Former settlers dismayed by Israel’s return to Gaza

FROM THEIR TENTS outside a service station, evacuees from the former Jewish settlement of Elei Sinai in Gaza watch in dismay as Israeli troops reenter territory that was once home.

Explosions in northern Gaza, where hundreds of soldiers and tanks crossed into Palestinian land on Monday, can be heard clearly in the kibbutz of Yad Mordechai, a mere five kilometres from the border.

“I pray we won’t have to reoccupy the areas we were expelled from, but it seems unlikely,” says Etti Harpaz, one of the former settlers.

Elei Sinai, together with 20 other Jewish settlements in Gaza, was evacuated last summer under Israel’s unilateral withdrawal from the occupied Palestinian territory amid high hopes of lessening a never-ending cycle of violence.

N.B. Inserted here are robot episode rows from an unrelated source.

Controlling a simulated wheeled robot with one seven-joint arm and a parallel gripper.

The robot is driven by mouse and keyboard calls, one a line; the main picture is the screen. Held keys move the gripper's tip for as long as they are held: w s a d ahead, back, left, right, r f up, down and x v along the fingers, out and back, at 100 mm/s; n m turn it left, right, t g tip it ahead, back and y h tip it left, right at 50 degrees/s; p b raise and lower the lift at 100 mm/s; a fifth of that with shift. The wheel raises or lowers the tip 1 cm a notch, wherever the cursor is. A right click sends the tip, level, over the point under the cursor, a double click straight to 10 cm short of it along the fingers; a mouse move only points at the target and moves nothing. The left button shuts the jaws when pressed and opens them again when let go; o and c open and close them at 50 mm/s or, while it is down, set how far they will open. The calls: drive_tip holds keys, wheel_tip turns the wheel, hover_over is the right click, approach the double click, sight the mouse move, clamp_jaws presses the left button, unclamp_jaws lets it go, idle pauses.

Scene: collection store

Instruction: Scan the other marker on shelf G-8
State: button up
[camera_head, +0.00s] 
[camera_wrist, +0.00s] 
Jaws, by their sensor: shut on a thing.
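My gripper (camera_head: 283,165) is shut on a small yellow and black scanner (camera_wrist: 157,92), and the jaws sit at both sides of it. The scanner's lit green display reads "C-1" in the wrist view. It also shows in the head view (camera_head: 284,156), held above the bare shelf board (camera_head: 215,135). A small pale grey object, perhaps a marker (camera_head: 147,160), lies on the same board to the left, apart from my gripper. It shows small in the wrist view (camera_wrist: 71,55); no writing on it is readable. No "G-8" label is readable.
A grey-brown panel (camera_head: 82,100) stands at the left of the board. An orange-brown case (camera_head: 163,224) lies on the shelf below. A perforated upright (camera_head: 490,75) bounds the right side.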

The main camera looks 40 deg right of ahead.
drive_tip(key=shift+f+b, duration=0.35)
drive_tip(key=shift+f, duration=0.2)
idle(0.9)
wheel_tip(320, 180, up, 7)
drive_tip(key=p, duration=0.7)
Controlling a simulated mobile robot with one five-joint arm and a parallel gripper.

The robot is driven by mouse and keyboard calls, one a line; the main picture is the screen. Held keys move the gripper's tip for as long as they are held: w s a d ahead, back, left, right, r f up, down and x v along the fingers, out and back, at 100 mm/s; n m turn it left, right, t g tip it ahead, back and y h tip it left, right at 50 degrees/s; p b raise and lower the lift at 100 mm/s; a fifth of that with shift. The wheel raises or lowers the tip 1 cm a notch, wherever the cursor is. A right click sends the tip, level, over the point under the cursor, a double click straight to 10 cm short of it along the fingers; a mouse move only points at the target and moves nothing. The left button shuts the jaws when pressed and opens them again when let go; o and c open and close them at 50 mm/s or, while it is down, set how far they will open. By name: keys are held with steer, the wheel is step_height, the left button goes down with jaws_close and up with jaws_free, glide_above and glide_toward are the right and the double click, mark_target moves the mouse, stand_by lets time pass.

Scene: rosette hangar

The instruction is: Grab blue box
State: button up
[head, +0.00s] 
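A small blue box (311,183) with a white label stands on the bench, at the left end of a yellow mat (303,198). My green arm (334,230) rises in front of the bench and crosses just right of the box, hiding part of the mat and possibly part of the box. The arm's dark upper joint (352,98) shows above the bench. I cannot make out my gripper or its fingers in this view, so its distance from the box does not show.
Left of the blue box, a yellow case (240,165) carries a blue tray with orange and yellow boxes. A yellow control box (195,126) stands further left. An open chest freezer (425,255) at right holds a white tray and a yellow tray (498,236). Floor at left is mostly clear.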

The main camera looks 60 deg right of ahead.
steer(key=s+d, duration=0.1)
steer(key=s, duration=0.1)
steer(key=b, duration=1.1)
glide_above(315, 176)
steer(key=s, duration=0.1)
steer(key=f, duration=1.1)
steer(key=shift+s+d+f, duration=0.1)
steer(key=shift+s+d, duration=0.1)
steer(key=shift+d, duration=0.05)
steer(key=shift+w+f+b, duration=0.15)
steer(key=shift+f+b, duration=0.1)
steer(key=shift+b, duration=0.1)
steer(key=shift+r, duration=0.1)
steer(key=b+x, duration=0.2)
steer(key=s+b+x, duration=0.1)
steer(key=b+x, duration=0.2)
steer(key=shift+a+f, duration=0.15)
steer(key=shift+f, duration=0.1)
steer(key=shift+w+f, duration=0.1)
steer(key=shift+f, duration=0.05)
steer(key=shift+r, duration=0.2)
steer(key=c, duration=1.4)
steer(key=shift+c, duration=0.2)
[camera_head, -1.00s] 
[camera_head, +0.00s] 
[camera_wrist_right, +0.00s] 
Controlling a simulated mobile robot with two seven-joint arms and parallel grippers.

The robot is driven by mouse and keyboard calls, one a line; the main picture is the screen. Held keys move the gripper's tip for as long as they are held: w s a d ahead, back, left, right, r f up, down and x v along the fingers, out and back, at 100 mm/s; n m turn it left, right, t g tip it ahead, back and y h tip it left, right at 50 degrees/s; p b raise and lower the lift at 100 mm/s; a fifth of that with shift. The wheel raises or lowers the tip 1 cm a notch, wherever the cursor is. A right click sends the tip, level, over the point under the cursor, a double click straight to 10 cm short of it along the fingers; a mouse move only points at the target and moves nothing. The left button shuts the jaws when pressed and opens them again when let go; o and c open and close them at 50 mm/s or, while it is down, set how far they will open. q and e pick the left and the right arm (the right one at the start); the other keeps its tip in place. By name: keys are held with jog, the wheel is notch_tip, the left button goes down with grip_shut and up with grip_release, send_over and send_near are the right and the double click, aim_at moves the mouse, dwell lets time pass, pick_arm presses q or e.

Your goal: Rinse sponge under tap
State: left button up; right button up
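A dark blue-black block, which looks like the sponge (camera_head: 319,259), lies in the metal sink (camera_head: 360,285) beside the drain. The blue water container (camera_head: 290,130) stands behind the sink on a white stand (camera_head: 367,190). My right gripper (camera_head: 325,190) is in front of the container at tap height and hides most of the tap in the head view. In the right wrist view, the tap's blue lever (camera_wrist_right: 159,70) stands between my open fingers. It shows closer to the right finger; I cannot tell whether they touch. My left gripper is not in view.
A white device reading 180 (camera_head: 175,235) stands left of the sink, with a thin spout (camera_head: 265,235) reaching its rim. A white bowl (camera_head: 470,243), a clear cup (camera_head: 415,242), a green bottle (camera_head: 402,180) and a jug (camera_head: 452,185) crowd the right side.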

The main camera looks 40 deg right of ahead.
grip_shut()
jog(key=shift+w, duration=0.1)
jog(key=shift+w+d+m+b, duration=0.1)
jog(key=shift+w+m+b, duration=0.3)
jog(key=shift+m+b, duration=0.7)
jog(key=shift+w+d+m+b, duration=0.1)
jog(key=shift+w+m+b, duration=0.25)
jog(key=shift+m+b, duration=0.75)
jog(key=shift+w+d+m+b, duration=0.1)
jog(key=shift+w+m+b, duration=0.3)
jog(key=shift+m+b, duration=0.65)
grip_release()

But the rapid escalation in the Gaza Strip since Palestinian fighters captured an Israeli soldier last week raises bitter thoughts about the reasons why the government evacuated them and razed their homes in Elei Sinai. “What we have here in one day is more than we had in Elei Sinai for over 20 years until we were expelled,” says Sarita Maoz, banging her fist on the table and slamming Palestinian rocket attacks and the reigning tension.

Unlike most evicted Gaza settlers, 35 families from Elei Sinai still have no permanent homes. They live in rented army tents and improvised caravans, waiting for the government to provide them with proper housing.

When a loud screech, followed by a thunder-like explosion, rips through the evening darkness, Maoz stops talking and looks around in despair.

“That was a Qassam,” she says, referring to the make of homemade rockets Palestinian fighters fire almost daily towards Israel.

“All we can do is pray. We have nowhere to take shelter. Just prayers and luck,” she adds.

The hundreds of rockets fired in recent months, despite causing next to no damage, have sown fear among tens of thousands of residents in southern Israel.

Despite launching dozens of air strikes and firing thousands of shells at launch sites, the Israeli army has been unable to curb the incessant rocket fire. “The thought that Palestinians are firing rockets on top of the ruins of our homes is awful,” says Yitzhak Halevi. But since Gilad Shalit was captured, Israel has decided that as well as moving forces into southern Gaza, where the teenage soldier is believed held, the army will move  into  northern  Gaza to put an end to the rocket attacks.

And with Israel now back in Gaza, albeit seemingly for a limited period, former settlers cannot hide their deep sense of frustration and “we told you so” mentality.

“The feeling here is very bad. We paid a very high personal price, but security-wise, the situation is unbearable. We warned this would happen before disengagement,” Maoz says.

“The thought that we said this would happen if we quit without an agreement frustrates me,” says Harpaz, who lost two of her children in a Palestinian attack in October 2001.

The granite stone memorial that used to be in Elei Sinai stands today on the roadside at Yad Mordechai, draped in Israel’s blue and white flag.

The belief haunts everyone that if Elei Sinai and the rest of northern Gaza had remained under Israeli control, with the Jewish frontline settlements acting as a shield, Israel would not have been exposed to rocket attacks.

“We said the [three] communities in northern Gaza should stay to prevent attacks, and now we are under fire,” says Halevi.

Most of the tent-dwellers feel rejected by the government and Israeli society, which quickly lost interest in them after their eviction. At the same time, former residents remain deeply pessimistic about the future.

“I can’t see the end for the situation in the Gaza Strip. I don’t know if it will happen in our lifetime,” Harpaz says.